University students in Ohio are getting their projects funded. The Ohio State University, considered to be one of the biggest universities in the United States in terms of numbers, recently started a fundraising crowdfunding tool, the Buckeye Funder. The platform is powered by Scalefunder, a technology-based fundraising engine, focused on educational institutions. In an interview with OSU News, Michael C. Eicher, the University Foundation’s President and Senior Vice President for advancement, said that the Buckeye Funder will make it possible for donors, as well as alumni, to provide financial assistance for the innovative projects made by university faculty and staff. It will give the outside community easy access to connect with the university and its various endeavours.
Since everything goes directly through the foundation, in addition to the fact that the platform is primarily focusing on humanitarian projects, donations will, therefore, be tax deductible. Below are four projects already launched by the Buckeye Funder:
Outstanding undergraduates are chosen by the Washington Academic Internship Program to be John Glenn Fellows and spend one semester in Washington, D.C. This unique opportunity will enable Ohio students to study, as well as work, in the nation’s capital. The fundraiser, which has now ended, was able to raise $12,915 from 77 donors (153 percent funded).

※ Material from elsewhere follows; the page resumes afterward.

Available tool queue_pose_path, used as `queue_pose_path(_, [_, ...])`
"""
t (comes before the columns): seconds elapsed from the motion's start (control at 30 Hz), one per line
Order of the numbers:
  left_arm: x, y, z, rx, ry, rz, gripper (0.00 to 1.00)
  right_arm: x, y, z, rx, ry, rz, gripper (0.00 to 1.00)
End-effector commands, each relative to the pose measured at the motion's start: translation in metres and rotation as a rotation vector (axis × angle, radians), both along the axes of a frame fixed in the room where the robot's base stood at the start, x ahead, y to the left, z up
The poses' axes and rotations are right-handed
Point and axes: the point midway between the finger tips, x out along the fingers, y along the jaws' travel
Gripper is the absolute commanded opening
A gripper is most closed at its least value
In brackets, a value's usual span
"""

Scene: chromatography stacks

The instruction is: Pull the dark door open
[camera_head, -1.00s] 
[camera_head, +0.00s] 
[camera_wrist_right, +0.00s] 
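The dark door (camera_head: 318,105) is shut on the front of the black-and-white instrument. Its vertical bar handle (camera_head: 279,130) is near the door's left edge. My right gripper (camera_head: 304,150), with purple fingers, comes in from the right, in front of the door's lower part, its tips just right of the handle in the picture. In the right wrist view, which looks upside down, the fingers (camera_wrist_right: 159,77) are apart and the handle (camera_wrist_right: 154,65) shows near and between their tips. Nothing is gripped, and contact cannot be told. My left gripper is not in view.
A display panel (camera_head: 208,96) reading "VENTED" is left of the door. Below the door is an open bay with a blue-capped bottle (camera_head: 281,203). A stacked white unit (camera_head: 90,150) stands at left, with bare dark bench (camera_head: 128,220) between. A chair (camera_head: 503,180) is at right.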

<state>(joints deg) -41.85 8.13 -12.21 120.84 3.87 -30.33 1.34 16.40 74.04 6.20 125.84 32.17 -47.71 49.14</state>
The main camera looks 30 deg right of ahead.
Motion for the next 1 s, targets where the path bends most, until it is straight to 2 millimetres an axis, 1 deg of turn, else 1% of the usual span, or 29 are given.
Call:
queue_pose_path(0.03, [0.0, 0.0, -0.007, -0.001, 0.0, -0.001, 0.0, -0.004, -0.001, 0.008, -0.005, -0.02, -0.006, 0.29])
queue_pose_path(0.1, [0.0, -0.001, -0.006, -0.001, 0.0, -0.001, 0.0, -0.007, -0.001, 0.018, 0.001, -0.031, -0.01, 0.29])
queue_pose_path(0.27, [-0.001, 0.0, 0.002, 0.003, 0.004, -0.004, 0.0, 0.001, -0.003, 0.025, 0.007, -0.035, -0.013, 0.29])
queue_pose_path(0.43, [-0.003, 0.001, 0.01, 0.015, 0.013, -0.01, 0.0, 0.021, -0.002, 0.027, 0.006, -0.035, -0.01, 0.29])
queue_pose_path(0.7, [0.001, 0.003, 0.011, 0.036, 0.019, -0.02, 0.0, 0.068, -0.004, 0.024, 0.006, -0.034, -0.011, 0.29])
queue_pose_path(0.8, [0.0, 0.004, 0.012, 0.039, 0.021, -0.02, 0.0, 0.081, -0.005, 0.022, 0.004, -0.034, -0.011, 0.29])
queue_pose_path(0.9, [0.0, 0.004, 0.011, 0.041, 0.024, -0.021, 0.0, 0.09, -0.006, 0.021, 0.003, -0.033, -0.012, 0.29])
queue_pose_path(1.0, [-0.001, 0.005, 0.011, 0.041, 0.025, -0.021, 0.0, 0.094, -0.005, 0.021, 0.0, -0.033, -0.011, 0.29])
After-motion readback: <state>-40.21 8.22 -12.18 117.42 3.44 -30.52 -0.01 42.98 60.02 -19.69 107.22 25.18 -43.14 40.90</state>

A team composed of upperclassmen from The Ohio State University are working together to make an impact by designing a replicable, affordable and improved housing solution for Choluteca, Honduras. They had a goal of $3500, but managed to raise $7,270 from 48 donors (207 percent funded).
This project gives students a unique chance to know about the problems in Marlon and the organizations dedicated on fixing them. It also allows them to see firsthand how grant funds are awarded. While in this program, students are able to polish and improve their English skills by writing papers, researching, thinking critically, debating, arguing and analyzing. They raised $4,075 with the help of 109 donors (101 percent funded).
A group of scientists from different museums and colleges across the United States and Canada will visit a very significant place in the Canadian Arctic this July 2016, and The Ohio State University was invited to participate. This fundraising project will enable George Grant, a graduate student, Byrd Polar, a Climate Research Center researcher, to join the expedition and conduct their research on the Arctic’s environment. The fundraiser ended by raising $8,505, out of the $10,000 they had originally planned, with 78 donors (85 percent funded).